On top of that, this was the first full-blown, Internet-age debate over how we die. It filled the 24-hour cable news. Preachers and pundits, experts and fakers, ax-grinders and water-carriers of all varieties had their say and then had it again.

Maybe our lawmakers, now freed from the emotion and the pressure of a ticking clock, should revisit these questions in her name and try to reach a new consensus.

Or maybe not.

Beyond the tragedy of Terri Schiavo's life and death, the greatest disappointment in this case was the shallow and camera-grabbing behavior of the Florida Legislature and the U.S. Congress. We are entitled to be governed by sober adults. Instead, both institutions rushed in with quickly constructed "laws" that were not laws at all, but grabs of power.

The courts did their job.

Circuit Judge George Greer of Pinellas County was the judge who ruled that Terri Schiavo would not have wanted to be kept alive. He considered each new motion, but he was never intimidated or cowed into ruling on the basis of anything other than the law. He could have stepped aside but did not. He is under death threat.

But Greer was only one of many judges. From his courtroom, the case went time and again up to the 2nd District Court of Appeal in Lakeland and the Florida Supreme Court in Tallahassee. It went to federal court, to district judges in Tampa, to appeals judges in Atlanta, and finally, to the U.S. Supreme Court itself.
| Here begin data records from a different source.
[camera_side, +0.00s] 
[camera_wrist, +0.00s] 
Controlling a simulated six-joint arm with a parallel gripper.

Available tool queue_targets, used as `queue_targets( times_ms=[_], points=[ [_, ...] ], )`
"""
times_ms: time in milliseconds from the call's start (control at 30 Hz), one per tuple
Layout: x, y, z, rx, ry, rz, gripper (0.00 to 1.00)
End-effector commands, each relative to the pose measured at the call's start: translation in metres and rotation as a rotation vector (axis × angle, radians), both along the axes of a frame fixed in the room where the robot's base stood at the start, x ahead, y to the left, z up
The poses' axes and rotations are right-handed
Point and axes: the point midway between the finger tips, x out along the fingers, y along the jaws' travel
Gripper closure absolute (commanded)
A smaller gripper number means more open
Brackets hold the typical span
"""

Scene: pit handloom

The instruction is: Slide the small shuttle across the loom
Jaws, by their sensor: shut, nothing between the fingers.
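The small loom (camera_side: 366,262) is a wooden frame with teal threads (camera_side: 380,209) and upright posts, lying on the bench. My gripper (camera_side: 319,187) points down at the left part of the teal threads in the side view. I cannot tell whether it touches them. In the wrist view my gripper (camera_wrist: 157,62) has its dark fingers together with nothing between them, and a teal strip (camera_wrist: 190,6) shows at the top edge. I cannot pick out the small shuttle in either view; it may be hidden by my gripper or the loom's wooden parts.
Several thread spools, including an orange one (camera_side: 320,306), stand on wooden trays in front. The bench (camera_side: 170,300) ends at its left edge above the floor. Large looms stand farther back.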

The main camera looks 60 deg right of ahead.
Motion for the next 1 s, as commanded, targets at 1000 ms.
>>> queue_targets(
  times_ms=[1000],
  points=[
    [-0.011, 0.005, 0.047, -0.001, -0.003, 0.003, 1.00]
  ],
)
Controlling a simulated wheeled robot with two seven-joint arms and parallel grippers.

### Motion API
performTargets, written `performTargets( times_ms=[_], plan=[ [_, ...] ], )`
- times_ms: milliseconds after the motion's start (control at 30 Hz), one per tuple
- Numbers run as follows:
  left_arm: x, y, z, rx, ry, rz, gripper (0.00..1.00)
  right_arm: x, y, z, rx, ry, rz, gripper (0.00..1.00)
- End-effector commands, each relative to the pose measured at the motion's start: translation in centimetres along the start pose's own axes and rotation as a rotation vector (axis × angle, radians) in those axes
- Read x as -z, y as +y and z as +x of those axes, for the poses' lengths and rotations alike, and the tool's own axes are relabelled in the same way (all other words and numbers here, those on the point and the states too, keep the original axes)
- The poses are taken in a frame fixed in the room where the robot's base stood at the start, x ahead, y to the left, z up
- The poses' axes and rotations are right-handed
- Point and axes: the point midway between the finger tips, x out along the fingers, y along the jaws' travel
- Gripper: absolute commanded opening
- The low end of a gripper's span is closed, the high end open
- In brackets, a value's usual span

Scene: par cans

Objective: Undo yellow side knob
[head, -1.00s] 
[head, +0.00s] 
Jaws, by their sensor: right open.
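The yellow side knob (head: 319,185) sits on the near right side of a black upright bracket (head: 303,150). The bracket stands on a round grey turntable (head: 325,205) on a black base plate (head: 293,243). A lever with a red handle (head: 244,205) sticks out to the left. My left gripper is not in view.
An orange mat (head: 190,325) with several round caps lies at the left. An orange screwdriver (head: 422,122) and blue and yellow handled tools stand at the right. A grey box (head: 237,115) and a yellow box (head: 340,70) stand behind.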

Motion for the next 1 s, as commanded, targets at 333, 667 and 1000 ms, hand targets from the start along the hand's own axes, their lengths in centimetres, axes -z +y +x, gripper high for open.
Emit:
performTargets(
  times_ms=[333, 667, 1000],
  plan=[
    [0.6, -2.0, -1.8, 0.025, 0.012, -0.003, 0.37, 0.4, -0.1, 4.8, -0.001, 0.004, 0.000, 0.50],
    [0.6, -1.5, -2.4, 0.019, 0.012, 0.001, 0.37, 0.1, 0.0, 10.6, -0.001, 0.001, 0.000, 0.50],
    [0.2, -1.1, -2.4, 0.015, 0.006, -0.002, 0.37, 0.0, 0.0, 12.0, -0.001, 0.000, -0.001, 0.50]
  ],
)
All of these judges, whether appointed by Democrats, or appointed by Republicans such as Gov. Jeb Bush on the state level, and presidents Nixon, Reagan and Bush on the federal level, ruled in the way that they concluded the law and the Constitution required.

Some of the same people who complain about "activist judges" wanted the courts to grab power here. Tom DeLay, the powerful congressman who took up the case for his own ends, darkly threatened that the Supreme Court now "will have some serious questions to answer about its silence and arbitrary interpretation of federalism."

Yet in the end, the vast majority of Americans believed that the government had gone too far and that we have the right to make these decisions for ourselves.

That is Terri Schiavo's public legacy.

As for her private legacy, as for the lives she changed and the pain of those now left behind - may it fade now from the television screens and the newspaper pages, may their suffering be made gentle with time, may each of them find what peace there is to find in this world. May they make the rest of their journey in the way that all of us should make it, not in denial of an inevitable and universal fate, but with joy and gratitude and awe that we have lived at all.